Restate the material word for word and leave out anything that is a picture.

===== RECORDED INFORMATION

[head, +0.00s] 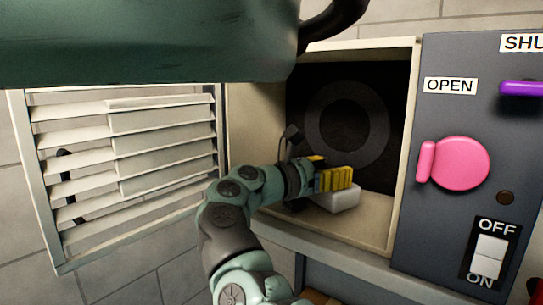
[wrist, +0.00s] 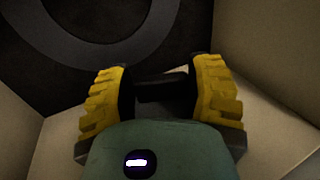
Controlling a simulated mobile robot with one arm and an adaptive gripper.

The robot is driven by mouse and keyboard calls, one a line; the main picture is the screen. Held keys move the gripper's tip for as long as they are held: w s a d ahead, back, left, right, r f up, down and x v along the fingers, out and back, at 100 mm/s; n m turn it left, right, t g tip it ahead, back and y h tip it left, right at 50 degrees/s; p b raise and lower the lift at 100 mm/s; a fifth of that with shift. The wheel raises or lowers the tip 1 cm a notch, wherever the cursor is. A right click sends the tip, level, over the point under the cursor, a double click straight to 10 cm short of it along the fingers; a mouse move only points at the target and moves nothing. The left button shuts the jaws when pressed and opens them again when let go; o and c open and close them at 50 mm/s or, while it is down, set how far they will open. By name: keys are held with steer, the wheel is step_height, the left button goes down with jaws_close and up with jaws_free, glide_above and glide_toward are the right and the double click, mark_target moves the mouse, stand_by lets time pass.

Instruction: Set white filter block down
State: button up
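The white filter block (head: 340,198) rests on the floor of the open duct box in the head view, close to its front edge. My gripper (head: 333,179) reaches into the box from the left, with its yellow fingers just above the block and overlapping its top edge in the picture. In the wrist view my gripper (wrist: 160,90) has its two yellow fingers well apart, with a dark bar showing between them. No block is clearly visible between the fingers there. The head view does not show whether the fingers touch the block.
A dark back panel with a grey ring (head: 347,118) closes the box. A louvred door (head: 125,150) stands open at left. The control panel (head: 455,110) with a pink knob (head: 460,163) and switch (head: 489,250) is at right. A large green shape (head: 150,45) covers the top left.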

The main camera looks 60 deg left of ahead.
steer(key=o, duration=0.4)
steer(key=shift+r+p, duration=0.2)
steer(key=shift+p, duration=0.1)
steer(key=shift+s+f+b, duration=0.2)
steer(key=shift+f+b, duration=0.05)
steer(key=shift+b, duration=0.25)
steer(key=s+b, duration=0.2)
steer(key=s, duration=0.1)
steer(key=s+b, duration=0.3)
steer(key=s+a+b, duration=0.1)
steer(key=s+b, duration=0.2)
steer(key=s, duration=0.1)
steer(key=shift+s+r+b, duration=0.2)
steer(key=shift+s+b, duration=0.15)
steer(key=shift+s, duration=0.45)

==========

COMPLETE ANSWER.
[head, +0.00s] 
[wrist, +0.00s] 
Controlling a simulated mobile robot with one arm and an adaptive gripper.

The robot is driven by mouse and keyboard calls, one a line; the main picture is the screen. Held keys move the gripper's tip for as long as they are held: w s a d ahead, back, left, right, r f up, down and x v along the fingers, out and back, at 100 mm/s; n m turn it left, right, t g tip it ahead, back and y h tip it left, right at 50 degrees/s; p b raise and lower the lift at 100 mm/s; a fifth of that with shift. The wheel raises or lowers the tip 1 cm a notch, wherever the cursor is. A right click sends the tip, level, over the point under the cursor, a double click straight to 10 cm short of it along the fingers; a mouse move only points at the target and moves nothing. The left button shuts the jaws when pressed and opens them again when let go; o and c open and close them at 50 mm/s or, while it is down, set how far they will open. By name: keys are held with steer, the wheel is step_height, the left button goes down with jaws_close and up with jaws_free, glide_above and glide_toward are the right and the double click, mark_target moves the mouse, stand_by lets time pass.

Instruction: Set white filter block down
State: button up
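The white filter block (head: 340,198) rests on the floor of the open duct box in the head view, close to its front edge. My gripper (head: 333,179) reaches into the box from the left, with its yellow fingers just above the block and overlapping its top edge in the picture. In the wrist view my gripper (wrist: 160,90) has its two yellow fingers well apart, with a dark bar showing between them. No block is clearly visible between the fingers there. The head view does not show whether the fingers touch the block.
A dark back panel with a grey ring (head: 347,118) closes the box. A louvred door (head: 125,150) stands open at left. The control panel (head: 455,110) with a pink knob (head: 460,163) and switch (head: 489,250) is at right. A large green shape (head: 150,45) covers the top left.

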The main camera looks 60 deg left of ahead.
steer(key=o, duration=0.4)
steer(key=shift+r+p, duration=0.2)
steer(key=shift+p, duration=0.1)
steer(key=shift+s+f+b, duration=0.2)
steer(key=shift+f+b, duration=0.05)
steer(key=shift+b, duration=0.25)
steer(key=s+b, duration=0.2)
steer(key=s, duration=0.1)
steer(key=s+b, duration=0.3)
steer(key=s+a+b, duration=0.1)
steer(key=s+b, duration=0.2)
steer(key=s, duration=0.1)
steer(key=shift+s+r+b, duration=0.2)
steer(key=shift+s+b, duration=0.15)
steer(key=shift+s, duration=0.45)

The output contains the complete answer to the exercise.